- [WORK TO COMPLETE] Each line containing the word "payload" should be found and copied.

- [MATERIAL]
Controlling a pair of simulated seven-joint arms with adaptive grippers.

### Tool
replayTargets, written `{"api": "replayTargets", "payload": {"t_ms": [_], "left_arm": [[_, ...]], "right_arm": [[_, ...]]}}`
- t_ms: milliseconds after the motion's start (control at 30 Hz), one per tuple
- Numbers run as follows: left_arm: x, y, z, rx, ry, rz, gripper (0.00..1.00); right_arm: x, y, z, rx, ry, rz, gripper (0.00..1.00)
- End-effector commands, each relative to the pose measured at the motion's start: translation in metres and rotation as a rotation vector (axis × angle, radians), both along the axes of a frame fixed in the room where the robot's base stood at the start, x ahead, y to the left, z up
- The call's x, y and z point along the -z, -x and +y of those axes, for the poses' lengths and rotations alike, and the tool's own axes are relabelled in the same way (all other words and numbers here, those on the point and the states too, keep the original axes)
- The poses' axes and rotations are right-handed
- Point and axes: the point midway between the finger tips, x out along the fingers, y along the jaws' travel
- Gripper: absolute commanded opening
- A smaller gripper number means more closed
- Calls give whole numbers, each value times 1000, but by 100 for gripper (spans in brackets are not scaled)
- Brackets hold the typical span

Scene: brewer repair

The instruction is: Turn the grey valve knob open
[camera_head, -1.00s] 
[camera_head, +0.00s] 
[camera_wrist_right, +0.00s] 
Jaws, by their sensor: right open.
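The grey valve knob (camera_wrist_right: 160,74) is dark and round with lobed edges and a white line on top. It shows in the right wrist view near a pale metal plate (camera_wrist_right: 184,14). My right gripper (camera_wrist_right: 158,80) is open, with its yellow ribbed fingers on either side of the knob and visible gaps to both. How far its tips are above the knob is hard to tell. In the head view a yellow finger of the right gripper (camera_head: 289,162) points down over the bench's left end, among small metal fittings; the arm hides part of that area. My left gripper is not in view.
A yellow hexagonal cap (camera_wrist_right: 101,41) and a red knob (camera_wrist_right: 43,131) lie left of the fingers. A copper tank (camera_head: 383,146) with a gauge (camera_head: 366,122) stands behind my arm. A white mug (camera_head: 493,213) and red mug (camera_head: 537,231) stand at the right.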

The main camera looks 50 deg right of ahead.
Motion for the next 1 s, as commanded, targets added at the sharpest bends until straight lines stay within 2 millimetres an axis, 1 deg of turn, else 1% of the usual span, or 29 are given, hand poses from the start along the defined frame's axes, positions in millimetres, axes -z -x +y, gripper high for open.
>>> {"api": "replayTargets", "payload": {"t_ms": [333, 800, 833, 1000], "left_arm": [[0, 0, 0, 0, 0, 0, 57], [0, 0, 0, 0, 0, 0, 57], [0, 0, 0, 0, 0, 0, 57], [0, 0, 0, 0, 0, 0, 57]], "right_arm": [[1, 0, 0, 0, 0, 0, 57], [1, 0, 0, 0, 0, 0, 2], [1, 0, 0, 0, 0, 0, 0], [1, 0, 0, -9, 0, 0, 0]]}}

- [TASK RESPONSE]
replayTargets, written `{"api": "replayTargets", "payload": {"t_ms": [_], "left_arm": [[_, ...]], "right_arm": [[_, ...]]}}`
>>> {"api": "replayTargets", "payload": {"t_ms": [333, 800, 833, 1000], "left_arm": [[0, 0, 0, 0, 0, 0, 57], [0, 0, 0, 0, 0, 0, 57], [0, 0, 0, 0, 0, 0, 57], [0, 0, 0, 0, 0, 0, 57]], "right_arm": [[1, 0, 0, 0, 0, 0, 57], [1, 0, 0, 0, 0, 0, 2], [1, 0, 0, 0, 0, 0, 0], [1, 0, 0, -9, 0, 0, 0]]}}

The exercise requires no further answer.